THE TASK: Looking at the data below, count the lines that contain the string "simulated". Write only the total.

DATASET ROWS:
● ● ● ● ●
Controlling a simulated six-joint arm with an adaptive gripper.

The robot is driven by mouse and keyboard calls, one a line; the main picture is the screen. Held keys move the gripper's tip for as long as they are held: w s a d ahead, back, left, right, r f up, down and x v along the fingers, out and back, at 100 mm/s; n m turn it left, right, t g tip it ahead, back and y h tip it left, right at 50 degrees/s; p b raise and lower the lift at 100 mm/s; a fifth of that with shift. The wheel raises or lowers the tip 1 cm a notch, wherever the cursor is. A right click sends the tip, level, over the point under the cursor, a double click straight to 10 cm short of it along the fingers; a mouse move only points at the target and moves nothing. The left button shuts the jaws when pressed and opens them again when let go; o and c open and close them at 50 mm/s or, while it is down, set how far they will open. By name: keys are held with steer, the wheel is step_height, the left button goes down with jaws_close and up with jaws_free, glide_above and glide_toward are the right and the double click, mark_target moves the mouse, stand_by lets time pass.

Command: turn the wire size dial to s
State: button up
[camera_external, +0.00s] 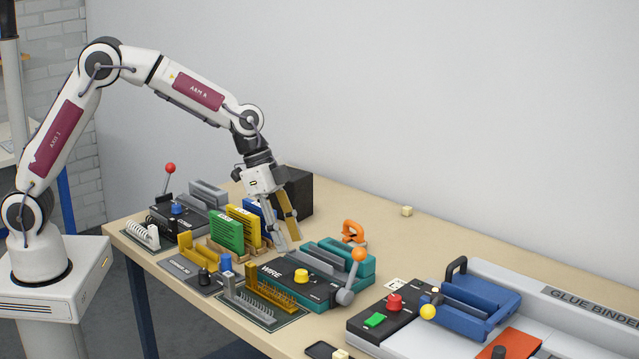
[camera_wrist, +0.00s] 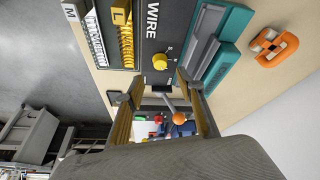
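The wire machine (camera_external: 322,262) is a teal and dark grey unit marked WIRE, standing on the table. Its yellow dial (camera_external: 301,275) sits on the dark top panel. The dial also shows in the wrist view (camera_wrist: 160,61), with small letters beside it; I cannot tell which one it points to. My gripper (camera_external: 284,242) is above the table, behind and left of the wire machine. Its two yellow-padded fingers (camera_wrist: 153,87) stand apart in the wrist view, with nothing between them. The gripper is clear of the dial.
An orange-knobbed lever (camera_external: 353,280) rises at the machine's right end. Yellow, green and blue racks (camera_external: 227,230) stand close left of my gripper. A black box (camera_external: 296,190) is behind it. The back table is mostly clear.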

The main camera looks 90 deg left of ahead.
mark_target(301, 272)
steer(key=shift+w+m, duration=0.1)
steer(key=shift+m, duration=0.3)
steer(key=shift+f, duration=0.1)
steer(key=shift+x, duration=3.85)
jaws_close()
● ● ● ● ●
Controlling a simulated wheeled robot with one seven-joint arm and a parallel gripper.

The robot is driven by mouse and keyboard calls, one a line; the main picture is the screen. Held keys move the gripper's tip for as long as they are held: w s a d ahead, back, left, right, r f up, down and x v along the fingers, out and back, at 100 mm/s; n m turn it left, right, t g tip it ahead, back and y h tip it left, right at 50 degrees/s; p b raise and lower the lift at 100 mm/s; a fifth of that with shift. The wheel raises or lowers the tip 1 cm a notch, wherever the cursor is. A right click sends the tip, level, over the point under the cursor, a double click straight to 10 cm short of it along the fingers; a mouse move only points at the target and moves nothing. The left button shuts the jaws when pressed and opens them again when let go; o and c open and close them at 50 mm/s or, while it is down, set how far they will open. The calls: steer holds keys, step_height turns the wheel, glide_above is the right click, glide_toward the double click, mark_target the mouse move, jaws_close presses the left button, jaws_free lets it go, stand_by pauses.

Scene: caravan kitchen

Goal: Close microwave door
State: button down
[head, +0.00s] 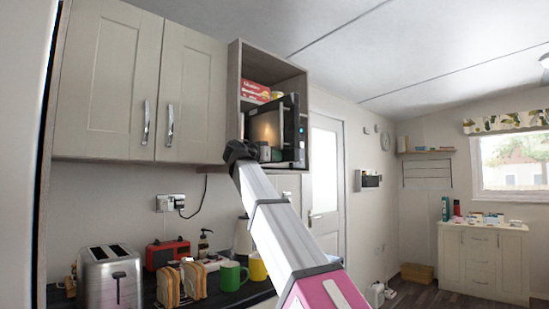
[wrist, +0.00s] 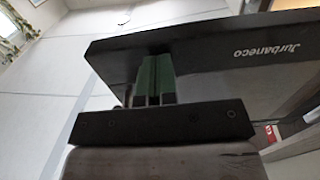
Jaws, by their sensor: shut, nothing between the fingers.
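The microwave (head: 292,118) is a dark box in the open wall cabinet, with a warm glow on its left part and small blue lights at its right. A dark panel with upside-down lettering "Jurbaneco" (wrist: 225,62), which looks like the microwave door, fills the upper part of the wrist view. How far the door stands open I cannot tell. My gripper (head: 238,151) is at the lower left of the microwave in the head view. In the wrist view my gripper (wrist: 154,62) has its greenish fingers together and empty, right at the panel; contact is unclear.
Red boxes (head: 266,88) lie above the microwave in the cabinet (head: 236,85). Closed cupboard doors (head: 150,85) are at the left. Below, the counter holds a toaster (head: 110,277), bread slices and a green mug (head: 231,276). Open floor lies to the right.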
● ● ● ● ●
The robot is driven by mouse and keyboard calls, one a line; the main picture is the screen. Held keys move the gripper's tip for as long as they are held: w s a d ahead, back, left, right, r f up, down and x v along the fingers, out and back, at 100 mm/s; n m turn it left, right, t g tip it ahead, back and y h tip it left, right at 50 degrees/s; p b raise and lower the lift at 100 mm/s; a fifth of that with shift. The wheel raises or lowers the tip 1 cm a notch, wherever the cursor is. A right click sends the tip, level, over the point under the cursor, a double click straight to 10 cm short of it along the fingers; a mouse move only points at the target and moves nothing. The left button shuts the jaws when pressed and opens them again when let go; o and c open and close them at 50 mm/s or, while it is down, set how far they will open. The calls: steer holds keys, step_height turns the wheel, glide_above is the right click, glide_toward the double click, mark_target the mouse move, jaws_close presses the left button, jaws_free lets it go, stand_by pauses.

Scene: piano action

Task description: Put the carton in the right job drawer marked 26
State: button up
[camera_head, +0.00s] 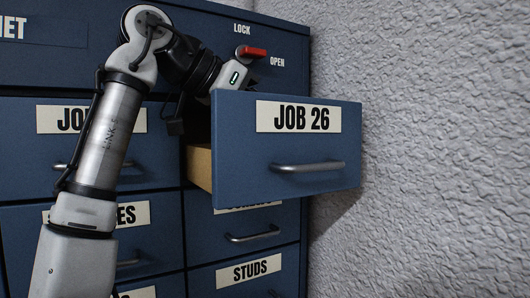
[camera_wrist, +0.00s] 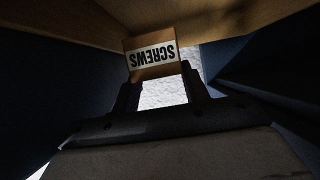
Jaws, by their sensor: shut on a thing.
● ● ● ● ●
RESPONSE TO THIS TASK: 2